Extract every line of the material below and reproduce it faithfully.

□ □ □

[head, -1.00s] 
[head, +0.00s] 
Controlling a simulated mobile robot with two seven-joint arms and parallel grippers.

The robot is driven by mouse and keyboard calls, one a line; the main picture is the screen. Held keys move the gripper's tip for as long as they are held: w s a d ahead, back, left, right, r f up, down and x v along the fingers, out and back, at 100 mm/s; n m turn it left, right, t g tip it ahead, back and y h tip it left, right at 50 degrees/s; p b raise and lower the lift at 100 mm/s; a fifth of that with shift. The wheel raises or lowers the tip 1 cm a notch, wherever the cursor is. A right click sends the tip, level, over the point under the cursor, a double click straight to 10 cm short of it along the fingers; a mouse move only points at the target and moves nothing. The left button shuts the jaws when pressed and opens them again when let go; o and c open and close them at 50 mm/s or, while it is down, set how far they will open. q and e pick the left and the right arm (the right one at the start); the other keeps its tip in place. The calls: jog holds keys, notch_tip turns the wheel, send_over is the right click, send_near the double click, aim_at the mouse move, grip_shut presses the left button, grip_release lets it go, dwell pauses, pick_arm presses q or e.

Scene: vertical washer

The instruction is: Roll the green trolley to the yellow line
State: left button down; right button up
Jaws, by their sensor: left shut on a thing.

□ □ □

- _Response to the exercise_:
[head, -1.00s] 
[head, +0.00s] 
Controlling a simulated mobile robot with two seven-joint arms and parallel grippers.

The robot is driven by mouse and keyboard calls, one a line; the main picture is the screen. Held keys move the gripper's tip for as long as they are held: w s a d ahead, back, left, right, r f up, down and x v along the fingers, out and back, at 100 mm/s; n m turn it left, right, t g tip it ahead, back and y h tip it left, right at 50 degrees/s; p b raise and lower the lift at 100 mm/s; a fifth of that with shift. The wheel raises or lowers the tip 1 cm a notch, wherever the cursor is. A right click sends the tip, level, over the point under the cursor, a double click straight to 10 cm short of it along the fingers; a mouse move only points at the target and moves nothing. The left button shuts the jaws when pressed and opens them again when let go; o and c open and close them at 50 mm/s or, while it is down, set how far they will open. q and e pick the left and the right arm (the right one at the start); the other keeps its tip in place. The calls: jog holds keys, notch_tip turns the wheel, send_over is the right click, send_near the double click, aim_at the mouse move, grip_shut presses the left button, grip_release lets it go, dwell pauses, pick_arm presses q or e.

Scene: vertical washer

The instruction is: Roll the green trolley to the yellow line
State: left button down; right button up
Jaws, by their sensor: left shut on a thing.

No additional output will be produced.